Once you know what your fit issues are, you need to know how is this manifested in the garment you are trying to make (both RTW and pants sewn from commercial patterns)? For me, what I have to deal with in pants are:
  • Lots of gaping at the back waist.
  • Drooping of the back waist, exposing panties.
  • Wrinkles radiating from the front crotch.
  • Fabric bunching underneath the buttocks.
  • Side seam of pants not vertical, drags to the rear.
Once you identify these, how do you solve these issues? What I have found is:
  • For me, wide contour waistbands are better than narrow. But, I always have to contour them more than they are in the pattern, or on the RTW pant that is being copied. Otherwise, they gape in the back.
  • Back darts are helpful in curving the back in to the waist. If the pattern does not have back darts, I take the pattern in at the center back and side seams.
  • Cut the front pattern piece in a smaller size than the back. This is a trick I learned in copying RTW pants. They do it to make the pants look more flattering, but for someone built like me, this is a much better option for fit.
  • Add a wedge to the back seam to add some height and cover an ample derriere. I add my wedge just where the back curve straightens and becomes vertical. I usually add 1 1/2 inches.
  • Extend the center crotch curve to accommodate thickness from front to back. When I first started this, I just kept adding and adding to the back...until I made a pair of pants that looked like I had a penis. After that, I cut down on what I was adding and also distributed the additional tissue to both the front and the back pattern pieces. This also helps prevent "crotch smileys" because your pants aren't borrowing fabric from the front to accommodate your width from front to back.
  • Widen the back leg to prevent back leg wrinkles.
Best resources for pants fitting:
  • Pants for Real People.

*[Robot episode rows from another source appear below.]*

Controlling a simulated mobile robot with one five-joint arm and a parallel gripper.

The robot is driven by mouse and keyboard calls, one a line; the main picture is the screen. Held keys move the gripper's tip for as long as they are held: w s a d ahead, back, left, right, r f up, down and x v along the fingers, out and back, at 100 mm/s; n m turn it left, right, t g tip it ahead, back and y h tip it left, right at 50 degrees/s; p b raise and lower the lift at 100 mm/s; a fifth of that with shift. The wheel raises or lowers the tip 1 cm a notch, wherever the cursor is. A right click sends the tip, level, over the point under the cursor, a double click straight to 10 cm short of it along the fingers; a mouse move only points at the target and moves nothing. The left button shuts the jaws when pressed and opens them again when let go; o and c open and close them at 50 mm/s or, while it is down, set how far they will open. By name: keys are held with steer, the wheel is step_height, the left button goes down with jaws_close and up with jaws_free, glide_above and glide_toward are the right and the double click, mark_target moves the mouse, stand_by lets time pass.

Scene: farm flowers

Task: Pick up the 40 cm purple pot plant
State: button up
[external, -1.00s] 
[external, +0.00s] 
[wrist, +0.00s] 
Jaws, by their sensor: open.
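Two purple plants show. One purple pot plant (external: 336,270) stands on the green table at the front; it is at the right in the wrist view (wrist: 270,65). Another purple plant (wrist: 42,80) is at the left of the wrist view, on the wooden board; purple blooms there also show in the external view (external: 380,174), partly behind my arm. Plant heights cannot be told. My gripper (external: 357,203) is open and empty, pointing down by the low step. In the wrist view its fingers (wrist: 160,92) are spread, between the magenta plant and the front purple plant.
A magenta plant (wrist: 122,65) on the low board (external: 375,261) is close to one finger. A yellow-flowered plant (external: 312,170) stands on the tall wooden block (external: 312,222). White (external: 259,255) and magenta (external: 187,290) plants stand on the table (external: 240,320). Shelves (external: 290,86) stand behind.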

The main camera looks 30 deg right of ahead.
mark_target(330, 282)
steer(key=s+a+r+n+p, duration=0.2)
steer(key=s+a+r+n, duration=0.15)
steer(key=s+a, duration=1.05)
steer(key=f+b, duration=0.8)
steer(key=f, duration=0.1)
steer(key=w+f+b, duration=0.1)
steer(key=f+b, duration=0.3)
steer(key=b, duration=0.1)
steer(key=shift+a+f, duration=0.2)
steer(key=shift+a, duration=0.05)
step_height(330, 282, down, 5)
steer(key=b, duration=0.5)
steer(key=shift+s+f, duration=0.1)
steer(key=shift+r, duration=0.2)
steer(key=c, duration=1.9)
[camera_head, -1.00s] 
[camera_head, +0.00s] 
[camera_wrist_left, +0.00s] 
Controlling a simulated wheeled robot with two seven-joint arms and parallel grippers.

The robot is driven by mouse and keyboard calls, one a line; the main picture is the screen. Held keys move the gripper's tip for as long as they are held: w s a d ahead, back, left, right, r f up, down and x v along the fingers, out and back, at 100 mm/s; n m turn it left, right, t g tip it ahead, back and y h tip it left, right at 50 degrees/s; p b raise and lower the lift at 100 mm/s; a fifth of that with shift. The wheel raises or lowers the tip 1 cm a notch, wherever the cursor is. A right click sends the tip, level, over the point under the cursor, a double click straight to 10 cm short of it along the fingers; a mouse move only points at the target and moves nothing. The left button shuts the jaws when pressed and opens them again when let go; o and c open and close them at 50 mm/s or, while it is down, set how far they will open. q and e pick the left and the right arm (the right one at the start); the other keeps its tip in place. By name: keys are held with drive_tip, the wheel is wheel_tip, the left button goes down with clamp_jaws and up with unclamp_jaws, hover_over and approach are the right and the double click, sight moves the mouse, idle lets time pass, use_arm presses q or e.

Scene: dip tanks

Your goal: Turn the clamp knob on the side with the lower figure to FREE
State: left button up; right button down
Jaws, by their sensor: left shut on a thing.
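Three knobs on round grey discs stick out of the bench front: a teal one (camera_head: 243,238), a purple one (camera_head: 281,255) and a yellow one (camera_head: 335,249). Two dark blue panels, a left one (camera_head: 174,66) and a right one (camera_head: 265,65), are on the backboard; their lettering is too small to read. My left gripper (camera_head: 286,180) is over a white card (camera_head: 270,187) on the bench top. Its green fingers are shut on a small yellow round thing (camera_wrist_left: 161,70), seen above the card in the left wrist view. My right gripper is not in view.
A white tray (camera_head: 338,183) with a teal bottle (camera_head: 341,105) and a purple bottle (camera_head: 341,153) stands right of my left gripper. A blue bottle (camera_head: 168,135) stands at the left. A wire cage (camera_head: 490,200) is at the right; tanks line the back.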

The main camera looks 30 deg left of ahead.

Yes, it looks old-fashioned and yes, the clothes look frumpy BUT the advice is sound. Get a copy, it's not expensive.
  • Discussion boards on Pattern Review. The expert sewists there are incredibly helpful. Always post photos, though! It is impossible for other sewists to help you with fitting without photos! And your photos need to be dead-on. Not angled to the side to look thinner. No one is going to be critical, they are there to help, otherwise they would not be participating on the boards!
  • Fellow bloggers. Corresponding with Chelle at Smoking Needles was what helped me figure out one of my last issues with the back legs, and sent me in the direction of widening the back leg. Also, you can find great resources at Debbie Cook's website. Find a blogger with a similar body-type to you, and become a follower. You may find out everything you need to know.
  • Trial and error. Many muslins. And lots of trying on during construction.
Finally, I just wanted to say a bit about ease and shape. When dealing with fit, it is important to determine what your preferred ease is, because this will impact what size you cut initially, as well as what alterations you make. Many people like a lot of ease in their clothes, and some people don't like much ease at all. This is what I know about my ease and shape preferences:
  • At the waist, essentially zero ease.
  • Remaining at zero to 1 inch of ease through the upper hip, and loosening up approaching "pocket level."
  • Minimal ease until you reach the lower hip, and then expanding through the leg. I like this minimal ease because it is less bulky under a shirt, a jacket or a sweater.
  • NO PLEATS EVER. For someone with a shape like mine, pants with pleats is a formula for frump. I only sew flat-front pants.
  • I prefer a wider leg, bootcut or even flare. I think that pegged pants make girls shaped like me look like ice cream cones. It's not a good look.
  • Length is important to consider, too. Even though flat shoes are more comfortable, I always hem my pants for heels, letting the pants fall over the shoes, almost to the floor. This makes the leg look longer, and helps with proportions for someone who is a little heavier. The longer leg balances out a wider hip.
  • While this doesn't fall into the category of ease issues, it is related to the overall silhouette of the pant...and that is front pockets. Slash pockets often gape open, so I look for pockets with a more horizontal opening. Also, look for pockets with extensions that attach to the front fly. This will keep your pockets from gaping and also help flatten the front of the pant. Burda typically has pockets like this, although I rarely see them in "The Big 4." They are easy to draft, though.
I hope that this is helpful information, and encourages someone to try pants if they haven't before. While my journey has been an extended one, the reward is knowledge and confidence, and I think the experience was incredibly valuable in increasing my knowledge of fitting, as well as sewing technique.

So, grab some cheap fabric for muslin, a pair of pants you like the fit of, a pattern you want to try, and get started on your fitting!